Mauricio Vallejo Márquez
Escritor y Editor
suplemento Tres mil
Mi tío Luis Manuel estaba convencido de que yo era un genio. Y nadie en la casa de mis abuelos era capaz de sacarlo de su creencia. Él estudiaba para ese tiempo ingeniería mecánica en la UCA y en sus momentos libres jugaba conmigo, recuerdo que llevaba elefantes de madera para armar y otros objetos como el cubo Rubik (el cual aún no soy capaz de armar más de dos colores.
Los juegos de mi tío consistían en probar mi capacidad de resolver problemas. Lo que más le gustaba hacer era hacerme repetir la palabra “Constantinopla”, sin tener la mínima idea de que era el nombre de una ciudad. Entre muchos tropezones conseguí decirla.
Claro que no todo era felicidad. Desde pequeño fui travieso y rebelde. No sé porqué razón se me encendió la impresionante idea de dibujar en sus libros de ingeniería, libros que habían representado fuertes cantidades de dinero que yo inundé de garabatos de tinta. Algo que yo pagué gracias a mi sobrino Daniel varios años después.
Pero, volviendo al punto. Mi tío creía que había genialidad en mí, porque todos los niños cuando les dicen que diga “albóndiga”, responden “albón”. Sin embargo, creo que mi literalidad al percibir las palabras me hizo deducir que debía responder “albóndiga”. Y así lo hice. Mi tío tenía los ojos muy abiertos. Estaba sorprendido y le veía una sonrisa de satisfacción a ese hermano de mi madre que me enseñó a tenerle gusta a los juegos de armar y a las navajas suizas. Yo lo miraba con naturalidad, me habían pedido decir algo y eso había hecho.
Sin embargo, para mi tío no fue así. Le contó a sus compañeros de estudio que yo era distinto a los otros niños, que yo era bien despierto y todas esas cosas que el amor nos hace ver en quienes amamos. él les explicaba que los niños cuando les dicen que diga “albóndiga”, siempre responden “albón”… pero su sobrino no, él respondía de forma correcta.

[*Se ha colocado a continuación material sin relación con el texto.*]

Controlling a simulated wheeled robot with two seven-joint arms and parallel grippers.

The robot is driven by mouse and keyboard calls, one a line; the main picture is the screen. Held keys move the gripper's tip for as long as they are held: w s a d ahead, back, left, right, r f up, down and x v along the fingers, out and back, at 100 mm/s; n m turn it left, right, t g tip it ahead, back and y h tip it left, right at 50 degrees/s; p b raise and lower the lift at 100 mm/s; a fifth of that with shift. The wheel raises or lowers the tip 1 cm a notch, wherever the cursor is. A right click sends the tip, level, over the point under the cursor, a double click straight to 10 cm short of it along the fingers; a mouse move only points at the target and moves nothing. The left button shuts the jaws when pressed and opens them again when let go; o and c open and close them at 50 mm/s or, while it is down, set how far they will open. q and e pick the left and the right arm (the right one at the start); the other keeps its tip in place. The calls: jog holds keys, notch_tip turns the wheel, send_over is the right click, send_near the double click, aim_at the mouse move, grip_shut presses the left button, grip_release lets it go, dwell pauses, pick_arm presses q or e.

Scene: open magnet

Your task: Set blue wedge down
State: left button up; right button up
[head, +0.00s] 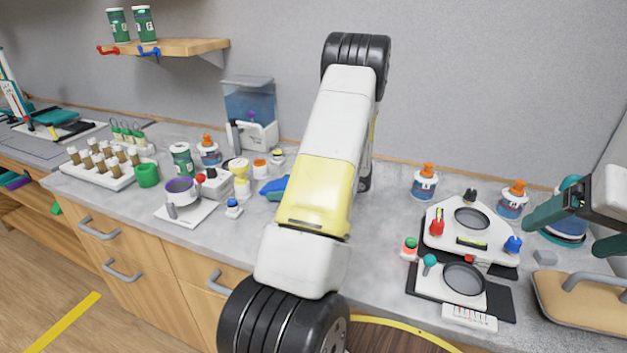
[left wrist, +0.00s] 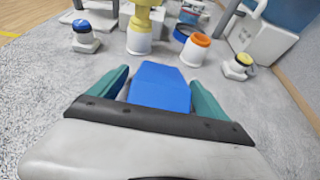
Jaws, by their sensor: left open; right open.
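The blue wedge (head: 274,188) lies on the grey counter, partly hidden behind my left arm in the head view. In the left wrist view the wedge (left wrist: 160,88) sits between the two teal fingers of my left gripper (left wrist: 160,92). The fingers are open, one on each side of it; whether either touches it I cannot tell. In the head view my arm hides the left gripper. My right gripper (head: 570,228) is open and empty at the far right, above the counter near a blue-and-teal round item.
A yellow-and-white bottle (head: 241,178), an orange-lidded jar (head: 260,169) and a small blue-topped item (head: 233,208) stand close to the wedge. A water tank (head: 250,105) is behind. A white device with round wells (head: 468,230) lies right. Bare counter shows between.

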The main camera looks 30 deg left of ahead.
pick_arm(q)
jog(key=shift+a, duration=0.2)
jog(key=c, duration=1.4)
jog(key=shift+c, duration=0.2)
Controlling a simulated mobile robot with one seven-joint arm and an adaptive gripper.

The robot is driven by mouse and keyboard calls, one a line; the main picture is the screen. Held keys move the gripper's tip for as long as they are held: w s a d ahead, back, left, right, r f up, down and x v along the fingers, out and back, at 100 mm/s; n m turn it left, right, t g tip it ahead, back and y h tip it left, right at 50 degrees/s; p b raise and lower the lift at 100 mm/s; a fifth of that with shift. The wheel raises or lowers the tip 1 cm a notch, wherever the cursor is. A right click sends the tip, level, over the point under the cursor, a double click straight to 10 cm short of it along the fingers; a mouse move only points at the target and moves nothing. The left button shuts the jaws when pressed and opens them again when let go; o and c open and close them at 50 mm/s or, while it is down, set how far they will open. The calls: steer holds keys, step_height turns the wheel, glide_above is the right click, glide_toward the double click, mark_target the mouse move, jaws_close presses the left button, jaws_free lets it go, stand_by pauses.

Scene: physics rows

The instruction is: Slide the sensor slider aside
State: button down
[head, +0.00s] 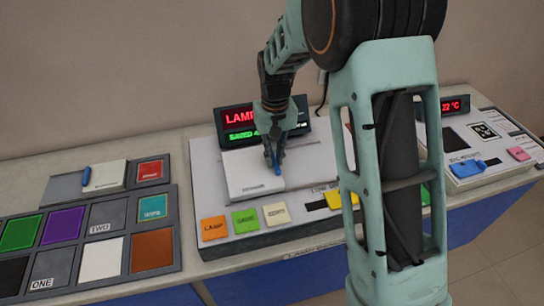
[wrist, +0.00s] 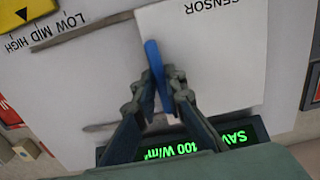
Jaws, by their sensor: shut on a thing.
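The sensor slider is a white plate (head: 248,178) on the middle console, marked SENSOR; the plate (wrist: 222,55) fills the upper right middle of the wrist view. A blue upright handle (head: 278,170) stands at its right edge in the head view; the handle (wrist: 153,58) is at the plate's left edge in the wrist view. My gripper (head: 273,155) reaches down from above and is shut on the blue handle. Its fingers (wrist: 160,88) close around the handle's lower part in the wrist view and hide some of it. The plate lies flat.
A lit display (head: 262,120) stands behind the slider. Orange, green and cream buttons (head: 245,219) lie in front. A bare pale strip (head: 310,163) is right of the plate. A panel of coloured squares (head: 85,240) is left; another console (head: 490,150) is right.

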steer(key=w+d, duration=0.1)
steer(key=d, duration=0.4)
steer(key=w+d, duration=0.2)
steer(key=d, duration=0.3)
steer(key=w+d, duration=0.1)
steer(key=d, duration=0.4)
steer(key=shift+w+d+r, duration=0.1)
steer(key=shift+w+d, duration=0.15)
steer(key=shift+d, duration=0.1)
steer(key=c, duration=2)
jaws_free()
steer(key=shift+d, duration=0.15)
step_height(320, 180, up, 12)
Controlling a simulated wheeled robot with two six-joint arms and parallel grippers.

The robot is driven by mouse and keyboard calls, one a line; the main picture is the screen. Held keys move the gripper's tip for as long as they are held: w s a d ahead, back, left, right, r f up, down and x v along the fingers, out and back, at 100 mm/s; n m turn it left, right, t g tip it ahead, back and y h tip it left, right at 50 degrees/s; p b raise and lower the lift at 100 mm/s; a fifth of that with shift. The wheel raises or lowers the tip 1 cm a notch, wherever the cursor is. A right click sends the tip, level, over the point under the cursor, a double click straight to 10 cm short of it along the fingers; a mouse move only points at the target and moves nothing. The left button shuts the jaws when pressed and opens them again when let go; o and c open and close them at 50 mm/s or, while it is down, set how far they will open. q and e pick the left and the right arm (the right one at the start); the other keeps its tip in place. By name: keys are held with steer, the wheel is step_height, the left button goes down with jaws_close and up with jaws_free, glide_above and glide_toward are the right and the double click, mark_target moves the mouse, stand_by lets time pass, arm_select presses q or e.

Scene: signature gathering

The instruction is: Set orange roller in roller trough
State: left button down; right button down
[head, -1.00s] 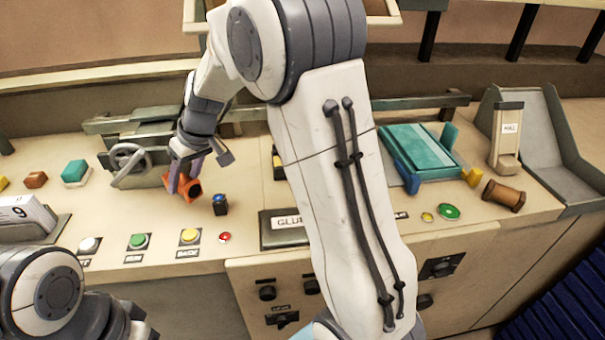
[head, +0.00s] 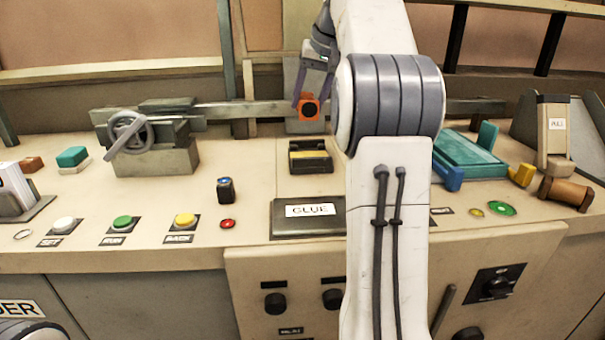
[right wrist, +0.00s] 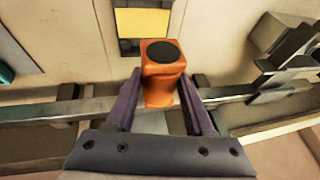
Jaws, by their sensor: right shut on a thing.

Esos incrédulos estudiantes de ingeniería realizaron la excursión para ver a aquel afamado genio que aún no tenía cuatro años, aquel Einstein, decían con ironía. Llegó la fila de vehículos encabezada por el skoda blanco que conducía mi tío. Escuché el vehículo y salí corriendo de donde estaba para abrazarlo (creo que así lo recibía siempre), y mientras iba donde él gritaba con felicidad: “tutío, tutío”. Sus compañeros comenzaron a reír y uno de ellos dijo: “Vaya genio, te dice tutío”. Después de eso nadie creyó que aquel sobrino tenía algo especial.
Claro, yo era un niño y mi asociación era esa. En la casa me decían: “Anda a llamar a tu tío”, “decile a tu tío”, juga con tu tío” y aquella larga lista de frases que traían también “tutía”, “Tupapámauro”, etcétera. Así que yo asociaba que él era “tutío Luismanuel”. Con mi participación en sociedad me fui dando
Lo bueno del asunto era que mi tío siguió siendo un buen compañero de juegos, en los tiempos del Nintendo y cuando llegaron las computadores. Tanto que aún cuando se casó me siguió llevando para compartir con él, íbamos al mar, a su casa a jugar juegos de video y cada vez que yo cumplía años me llevaba a comer pizza.
La primera vez que choqué un carro fue él quien llegó a socorrerme. Y como un par de veces me quedé sin combustible también no dudó en llegar. Solo respondía en el teléfono: “¿Dónde estás?”. Y en cuestión de minutos aquel “tutío” que jugaba conmigo llegaba a solucionarlo todo.
Después, las lunas se encargaron de distanciar aquella cercanía; en tanto el cariño siempre permanece. Y sigo respondiendo albóndiga, aunque él ya no le llamó “tutío”.